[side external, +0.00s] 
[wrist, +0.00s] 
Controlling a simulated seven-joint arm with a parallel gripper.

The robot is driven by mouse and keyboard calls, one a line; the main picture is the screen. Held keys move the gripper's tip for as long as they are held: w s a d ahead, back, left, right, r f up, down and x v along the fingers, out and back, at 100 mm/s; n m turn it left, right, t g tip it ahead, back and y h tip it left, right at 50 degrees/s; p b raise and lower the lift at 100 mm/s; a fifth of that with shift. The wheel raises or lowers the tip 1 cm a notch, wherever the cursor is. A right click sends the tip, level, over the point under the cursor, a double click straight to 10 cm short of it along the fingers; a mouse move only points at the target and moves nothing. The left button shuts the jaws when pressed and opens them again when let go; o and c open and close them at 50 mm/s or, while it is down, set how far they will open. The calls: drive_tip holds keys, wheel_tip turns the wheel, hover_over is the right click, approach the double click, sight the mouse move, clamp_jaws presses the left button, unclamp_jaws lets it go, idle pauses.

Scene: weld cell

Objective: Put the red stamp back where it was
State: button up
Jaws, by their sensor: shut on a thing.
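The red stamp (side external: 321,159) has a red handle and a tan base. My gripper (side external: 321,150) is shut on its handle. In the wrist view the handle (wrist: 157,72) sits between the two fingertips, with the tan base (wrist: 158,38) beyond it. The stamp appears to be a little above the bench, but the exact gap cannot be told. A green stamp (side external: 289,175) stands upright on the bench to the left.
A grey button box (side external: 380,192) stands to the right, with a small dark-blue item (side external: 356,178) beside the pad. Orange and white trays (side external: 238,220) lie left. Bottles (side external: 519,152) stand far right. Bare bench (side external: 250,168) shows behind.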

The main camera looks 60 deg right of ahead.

***

Exercise instructions
Repeat the data verbatim.

Finished answer
[side external, +0.00s] 
[wrist, +0.00s] 
Controlling a simulated seven-joint arm with a parallel gripper.

The robot is driven by mouse and keyboard calls, one a line; the main picture is the screen. Held keys move the gripper's tip for as long as they are held: w s a d ahead, back, left, right, r f up, down and x v along the fingers, out and back, at 100 mm/s; n m turn it left, right, t g tip it ahead, back and y h tip it left, right at 50 degrees/s; p b raise and lower the lift at 100 mm/s; a fifth of that with shift. The wheel raises or lowers the tip 1 cm a notch, wherever the cursor is. A right click sends the tip, level, over the point under the cursor, a double click straight to 10 cm short of it along the fingers; a mouse move only points at the target and moves nothing. The left button shuts the jaws when pressed and opens them again when let go; o and c open and close them at 50 mm/s or, while it is down, set how far they will open. The calls: drive_tip holds keys, wheel_tip turns the wheel, hover_over is the right click, approach the double click, sight the mouse move, clamp_jaws presses the left button, unclamp_jaws lets it go, idle pauses.

Scene: weld cell

Objective: Put the red stamp back where it was
State: button up
Jaws, by their sensor: shut on a thing.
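The red stamp (side external: 321,159) has a red handle and a tan base. My gripper (side external: 321,150) is shut on its handle. In the wrist view the handle (wrist: 157,72) sits between the two fingertips, with the tan base (wrist: 158,38) beyond it. The stamp appears to be a little above the bench, but the exact gap cannot be told. A green stamp (side external: 289,175) stands upright on the bench to the left.
A grey button box (side external: 380,192) stands to the right, with a small dark-blue item (side external: 356,178) beside the pad. Orange and white trays (side external: 238,220) lie left. Bottles (side external: 519,152) stand far right. Bare bench (side external: 250,168) shows behind.

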The main camera looks 60 deg right of ahead.

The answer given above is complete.